I’d love to have the Kotlin compiler perform nullability checks for Kotlin code interacting directly with the Java standard library, both in IntelliJ and in Gradle builds. I suppose this is what org.jetbrains.kotlin:kotlin-jdk-annotations:1.0.0-beta-4584
is for, but I can’t find any information on how to make use of it. Merely adding it to my project’s compile class path doesn’t seem to make a difference. Can somebody explain (and document) how kotlin-jdk-annotations is supposed to be used?
It’s not supposed to be used. We no longer support external annotations in the compiler and no longer ship annotations for the JDK.
Does this mean we’ll never get proper nullability checking for (core parts of) the Java standard library? Given that much of stdlib is an extension rather than replacement of the Java standard library, and any non-trivial JVM app written in Kotlin will make heavy use of the Java standard library, this would be very sad news.
I hope this feature has been mainly dropped for 1.0, not dismissed in general.
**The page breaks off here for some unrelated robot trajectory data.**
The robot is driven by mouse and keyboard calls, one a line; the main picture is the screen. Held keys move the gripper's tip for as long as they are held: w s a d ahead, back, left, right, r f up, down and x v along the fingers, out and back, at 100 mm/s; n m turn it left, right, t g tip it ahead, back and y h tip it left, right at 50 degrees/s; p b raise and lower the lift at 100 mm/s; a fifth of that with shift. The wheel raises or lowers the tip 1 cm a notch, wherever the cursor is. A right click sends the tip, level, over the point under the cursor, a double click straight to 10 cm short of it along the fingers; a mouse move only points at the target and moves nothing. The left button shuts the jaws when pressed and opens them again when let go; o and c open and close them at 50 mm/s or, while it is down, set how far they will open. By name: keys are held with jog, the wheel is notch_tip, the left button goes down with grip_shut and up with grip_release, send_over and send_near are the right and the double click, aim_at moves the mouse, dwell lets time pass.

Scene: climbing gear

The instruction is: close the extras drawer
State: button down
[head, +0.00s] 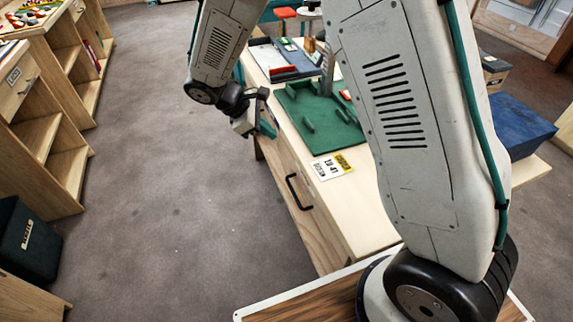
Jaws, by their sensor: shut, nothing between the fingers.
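A pale wooden bench (375,225) runs away from me in the middle of the head view. Its left-hand front has a drawer front (281,182) with a black bar handle (298,192). I cannot read a name on it, and cannot tell how far it stands out. My gripper (264,122) is beyond the handle, beside the bench's left edge. It is shut and empty; I cannot tell whether it touches the bench front. Another drawer front (14,84) with a small label is in the left cabinet; its label is too small to read.
On the bench are a green mat (318,118) with green holders, a label card (331,167) and a dark tray (284,62). A blue box (520,125) stands at right. Open wooden shelves (48,135) and a dark bin (27,240) line the left. The floor between is clear.

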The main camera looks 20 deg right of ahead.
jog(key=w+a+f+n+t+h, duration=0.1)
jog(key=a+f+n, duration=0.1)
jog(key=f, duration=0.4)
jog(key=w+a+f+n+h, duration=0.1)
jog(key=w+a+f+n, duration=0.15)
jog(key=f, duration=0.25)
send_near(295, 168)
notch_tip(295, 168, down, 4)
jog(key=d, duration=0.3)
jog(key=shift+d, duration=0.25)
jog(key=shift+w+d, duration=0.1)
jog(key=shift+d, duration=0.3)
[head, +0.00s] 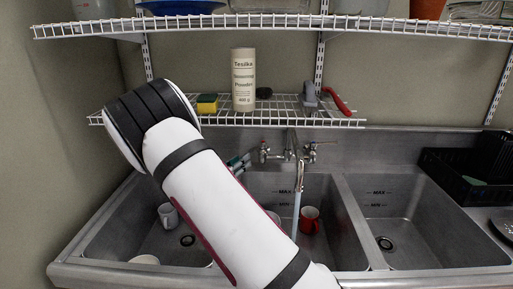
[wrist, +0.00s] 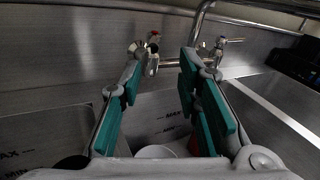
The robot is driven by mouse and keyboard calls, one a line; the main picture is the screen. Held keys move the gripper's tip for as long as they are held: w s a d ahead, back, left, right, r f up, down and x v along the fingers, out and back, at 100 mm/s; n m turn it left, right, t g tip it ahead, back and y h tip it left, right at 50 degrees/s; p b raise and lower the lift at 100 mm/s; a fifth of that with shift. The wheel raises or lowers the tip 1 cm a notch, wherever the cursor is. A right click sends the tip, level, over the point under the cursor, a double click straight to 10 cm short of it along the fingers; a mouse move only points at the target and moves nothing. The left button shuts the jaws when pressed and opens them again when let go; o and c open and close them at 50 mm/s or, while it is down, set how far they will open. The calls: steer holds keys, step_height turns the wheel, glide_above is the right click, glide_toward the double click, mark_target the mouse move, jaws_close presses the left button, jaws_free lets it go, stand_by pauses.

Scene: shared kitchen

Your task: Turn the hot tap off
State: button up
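The tap (head: 290,154) is mounted on the back wall of the sink, its curved spout over the middle basin. A pale stream of water (head: 296,214) falls from the spout. The hot handle (head: 264,148), marked red, is on the left, and the handle marked blue (head: 311,151) is on the right. In the wrist view the red-marked handle (wrist: 152,40) is just beyond my gripper (wrist: 160,66), between and above the fingertips. My gripper is open and empty, with no visible contact. In the head view only its teal-padded fingers (head: 238,163) show past my arm, left of the tap.
A wire shelf (head: 290,119) above the tap holds a sponge (head: 207,103), a tall container (head: 243,80) and a red-handled tool. A red mug (head: 309,219) is in the middle basin, a white mug (head: 168,216) in the left. A black rack (head: 478,172) is right.

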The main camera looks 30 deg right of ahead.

PS: Contrary to your statement, the latest Kotlin version published on Maven Central still comes with kotlin-jdk-annotations.
kotlin-jdk-annotations on Maven is an empty jar. I guess we’re still shipping it for compatibility reasons, and will stop doing so in 1.0.
I’m not aware of any plans to restore support for external annotations that was removed recently.
That’s disappointing to hear. Do you have a link that explains the rationale behind this move? I can’t find anything.
The main argument is stability of compilation. We don’t want the behavior of the compiler to depend on whether an optional file has been given to it as an argument.
Correctness is also an important point. As soon as you start making statements about the behavior of other people’s code, you run into a risk of getting things wrong - and we did have incorrect annotations in kotlin-jdk-annotations. And it’s hardly possible to automatically verify the correctness of external annotations for a given library.
Thanks for the explanation. These are valid points, but it’s a big loss for the Java standard library in particular. Perhaps mandatory, community-verified annotations for core parts of the Java standard library could be a sweet spot?